Scenario: Applications C and P run on the same machines, but are implemented in different programming languages. P contains the functionality that can return a list of addresses given a postcode and C needs to reuse this functionality.
If the pieces of code run on the same machines we could implement a file-based communication pattern. We have two programs: C and P. They can communicate via the file system. There are various ways, their communication could be implemented:
- Append request and responses to a file
- Append request and responses to multiple-files i.e. one for requests one for responses
- Write (i.e. clear the content) requests and responses to a file
Let's pick number 2 to illustrate by example. We have two files: postcodes.txt and addresses.txt.
- C writes to postcodes.txt and monitors addresses.txt
- P writes to addresses.txt and monitors postcodes.txt
Let's suppose that line in postcodes.txt is respective to addresses.txt. Although this pattern is ridiculsly simple, it presents a number of challenges:
- It hardly real-time. There will be a lag between C writing and P reading and vice-versa.
- File locking problems. Don't read addresses.txt when the data is being read.
- Ad-hoc file formats. C and P must agree on the file format.

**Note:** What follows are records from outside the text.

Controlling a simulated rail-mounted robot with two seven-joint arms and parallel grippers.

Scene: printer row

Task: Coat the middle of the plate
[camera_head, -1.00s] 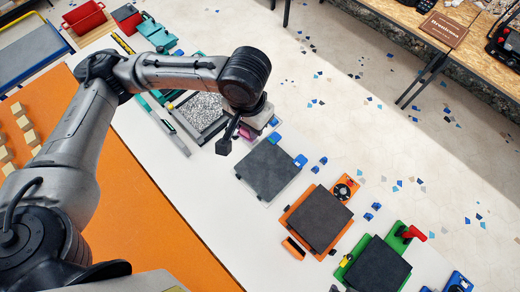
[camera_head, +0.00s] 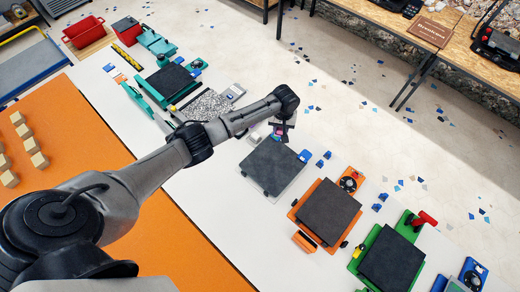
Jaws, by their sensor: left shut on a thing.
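Several dark square plates lie on small printers along the white bench; the frames do not tell which one the task means. The closest to my left gripper (camera_head: 281,130) is the dark grey plate (camera_head: 271,167) on the pale printer, bare on top. My left gripper is over that printer's far edge, beyond the plate. It is shut on a small pink-purple thing (camera_head: 277,133), mostly hidden by the fingers, so I cannot tell its shape or whether it touches anything. My right gripper is not in view.
Dark plates also lie on the orange printer (camera_head: 328,211), the green printer (camera_head: 390,263) and the teal printer (camera_head: 168,86). A speckled plate (camera_head: 205,106) lies behind my forearm. Small blue pieces (camera_head: 327,155) lie beside the printers. The orange mat (camera_head: 85,125) has clear room.

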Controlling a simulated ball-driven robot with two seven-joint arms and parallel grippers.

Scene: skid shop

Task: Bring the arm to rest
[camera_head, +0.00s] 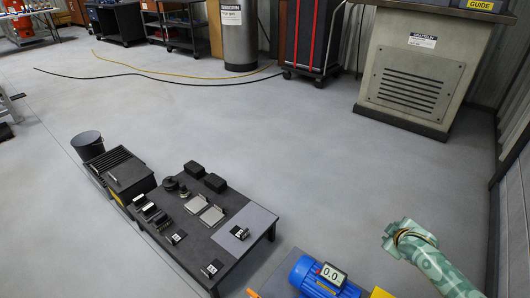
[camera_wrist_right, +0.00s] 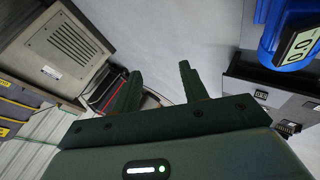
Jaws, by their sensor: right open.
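My right gripper (camera_wrist_right: 158,88) shows in the right wrist view with its two dark green fingers apart and nothing between them. Beyond the fingers is grey floor. In the head view a pale green and white part of my right arm (camera_head: 432,262) comes in at the bottom right, to the right of a blue motor (camera_head: 312,275) with a 0.0 display; its gripper cannot be made out there. The blue motor also shows at the top right of the wrist view (camera_wrist_right: 287,32). My left gripper is in neither view.
A low dark table (camera_head: 215,240) holds plates, blocks and small tagged parts. A black bucket (camera_head: 88,145) stands behind it. A large grey cabinet (camera_head: 425,70) and a red-striped cart (camera_head: 308,35) stand at the back. The corrugated wall is close on the right. The middle floor is clear.

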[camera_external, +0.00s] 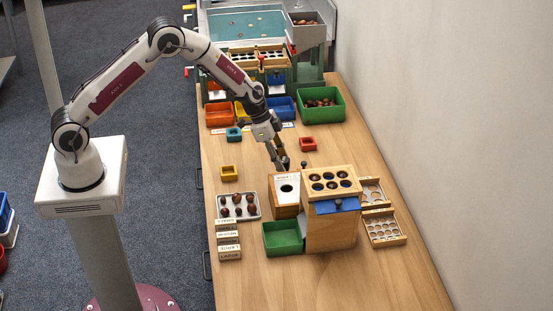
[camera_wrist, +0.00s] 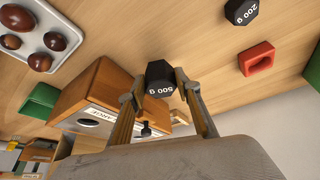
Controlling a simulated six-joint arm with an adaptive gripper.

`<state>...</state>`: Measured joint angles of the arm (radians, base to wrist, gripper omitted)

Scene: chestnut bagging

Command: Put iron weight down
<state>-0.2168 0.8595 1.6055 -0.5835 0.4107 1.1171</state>
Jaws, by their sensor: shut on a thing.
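The iron weight (camera_wrist: 160,76), a black block marked 500 g, is between the fingertips of my gripper (camera_wrist: 156,88) in the wrist view. My gripper is shut on it. In the external view my gripper (camera_external: 283,161) points down just behind the wooden box with a round hole (camera_external: 286,208). I cannot tell whether the weight touches the table. A second black weight marked 200 g (camera_wrist: 241,10) stands apart on the table at the top of the wrist view.
A red square block (camera_wrist: 257,58) lies right of the held weight. The wooden box with a hole (camera_wrist: 100,90) is close on the left. A grey tray of chestnuts (camera_external: 238,216), a tall wooden stand (camera_external: 331,232) and a green bin (camera_external: 283,251) are nearby. Bare table (camera_external: 365,145) lies at right.

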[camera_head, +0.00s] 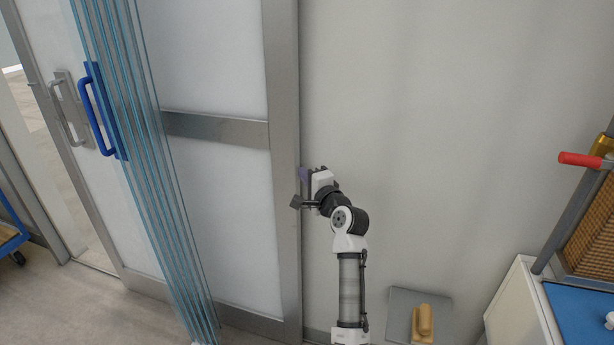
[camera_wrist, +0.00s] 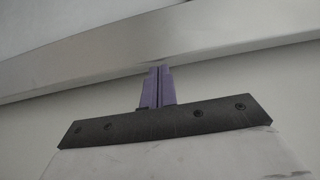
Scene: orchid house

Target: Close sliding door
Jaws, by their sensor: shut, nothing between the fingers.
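The sliding door (camera_head: 215,185) has frosted panels in a grey metal frame, with a blue handle (camera_head: 97,110) near its left side. An opening with pale floor beyond shows left of the door. My gripper (camera_head: 303,175) is at the door's right-hand metal upright (camera_head: 284,150), at about mid-height. In the wrist view, its purple fingers (camera_wrist: 158,72) are shut together and empty. Their tips meet the edge of a grey metal bar (camera_wrist: 190,47); I cannot tell whether they touch it or stop just short.
A translucent blue strip curtain (camera_head: 150,170) hangs before the door. The plain wall (camera_head: 430,120) right of the door is clear. At lower right are a grey plate with a tan block (camera_head: 424,322), a white cabinet (camera_head: 525,300) and a red-handled rack (camera_head: 580,160).

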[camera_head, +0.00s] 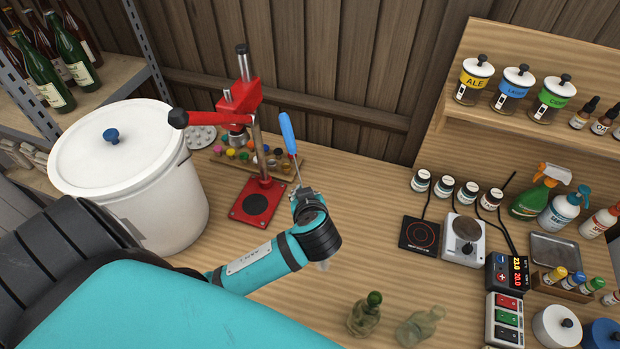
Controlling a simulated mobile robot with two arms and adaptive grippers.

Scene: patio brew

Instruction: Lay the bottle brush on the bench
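The bottle brush (288,133) shows as a blue handle on a thin metal shaft. It stands nearly upright above the wooden bench (370,200), handle up, leaning slightly left. My left gripper (299,190) appears shut around the lower part of the shaft. My right gripper is out of view.
A red capper (257,185) and a cap rack (262,158) stand behind the gripper. A white lidded bucket (150,190) is at left. Bench right of the gripper is clear up to the hotplate (419,234).

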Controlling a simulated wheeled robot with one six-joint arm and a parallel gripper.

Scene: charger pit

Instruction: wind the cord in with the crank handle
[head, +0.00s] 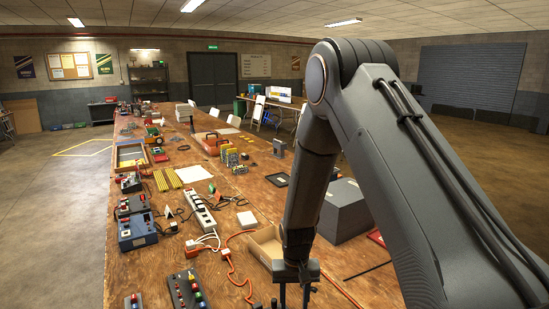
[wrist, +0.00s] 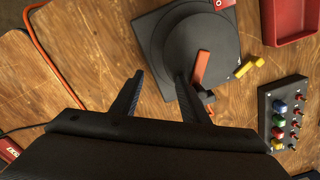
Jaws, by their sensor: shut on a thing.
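In the wrist view, a round black reel (wrist: 190,45) on a dark square base lies on the wooden bench. An orange-red crank handle (wrist: 201,68) lies over its lower right part, with a small black piece at its lower end. My gripper (wrist: 159,75) is over the reel's near edge, its right finger close beside the crank handle. The fingers look apart, and the exact contact on the handle is hard to see. An orange cord (wrist: 42,48) runs along the left. In the head view my gripper (head: 293,292) is at the bottom edge and the reel is out of sight.
A button box (wrist: 282,115), a red tray (wrist: 290,22) and a small yellow piece (wrist: 250,68) lie right of the reel. In the head view, a cardboard box (head: 262,248), a dark box (head: 345,212) and a power strip (head: 203,213) are near my arm.

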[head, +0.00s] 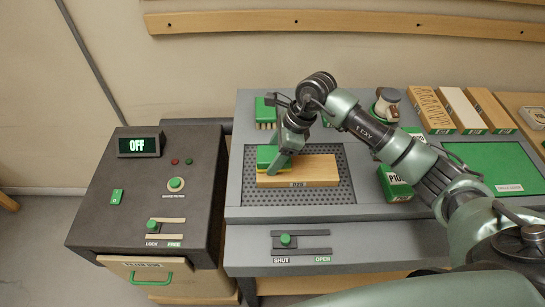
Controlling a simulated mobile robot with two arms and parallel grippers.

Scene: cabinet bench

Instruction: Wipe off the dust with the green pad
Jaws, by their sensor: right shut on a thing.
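The green pad (266,154) is at the left end of a light wooden block (318,170), which lies on a dark perforated mat (340,198) on the grey bench. My right gripper (279,160) is shut on the green pad from above and partly covers it. The pad appears to rest on the block's top; the exact contact is hidden. I cannot make out dust on the block at this size. My left gripper is not in view.
A green brush (265,113) stands behind the mat. A green box (394,184) and a green board (492,168) are to the right, with several wooden blocks (430,110) behind. A dark control box (150,195) reading OFF stands left. A slider (287,240) is on the bench front.

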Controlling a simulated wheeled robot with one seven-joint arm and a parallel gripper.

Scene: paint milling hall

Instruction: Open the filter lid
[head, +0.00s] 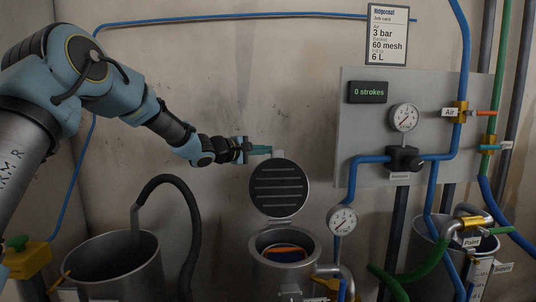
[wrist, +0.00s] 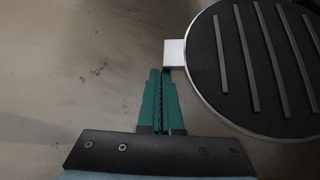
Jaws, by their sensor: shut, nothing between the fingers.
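The filter lid (head: 279,188) stands raised, roughly upright, above the filter pot (head: 286,262). Its dark ribbed inner face shows, and the pot's mouth is uncovered. Something orange and blue shows inside the pot. In the wrist view the round lid (wrist: 255,60) fills the upper right, with a pale tab (wrist: 174,53) on its left edge. My gripper (head: 270,150) is at the lid's upper left edge, beside the tab. In the wrist view my green fingers (wrist: 160,72) are together and empty, with their tips just below the tab. I cannot tell whether they touch it.
A grey panel (head: 360,125) with gauges, blue pipes and a "0 strokes" display (head: 368,92) is on the wall to the right. An open bucket (head: 110,268) with a dark hose (head: 190,215) stands at lower left. A paint container (head: 430,240) stands at lower right.

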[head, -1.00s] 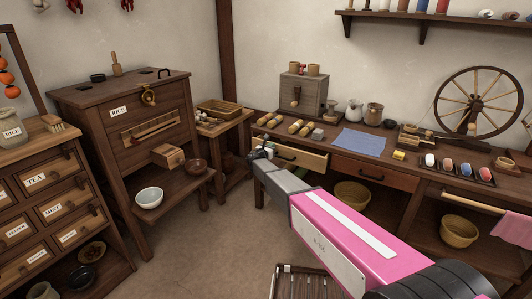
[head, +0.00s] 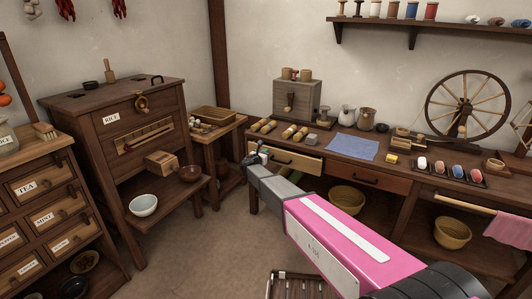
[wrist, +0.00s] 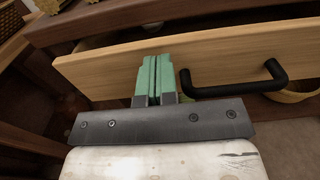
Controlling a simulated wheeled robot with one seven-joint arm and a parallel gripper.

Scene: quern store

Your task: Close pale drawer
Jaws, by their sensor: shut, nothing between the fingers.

- And indeed probably the filename itself
- It is hard to scale for multiple clients
- A lot of housekeeping
- Cleaning files otherwise they will grow
- Alternatively delete files when not needed
- What if the file is corrupted?
For the remote file based communication, the situation is similar, but in addition one has to decide how to communicate between them i.e. how to transfer or access the files e.g. sockets.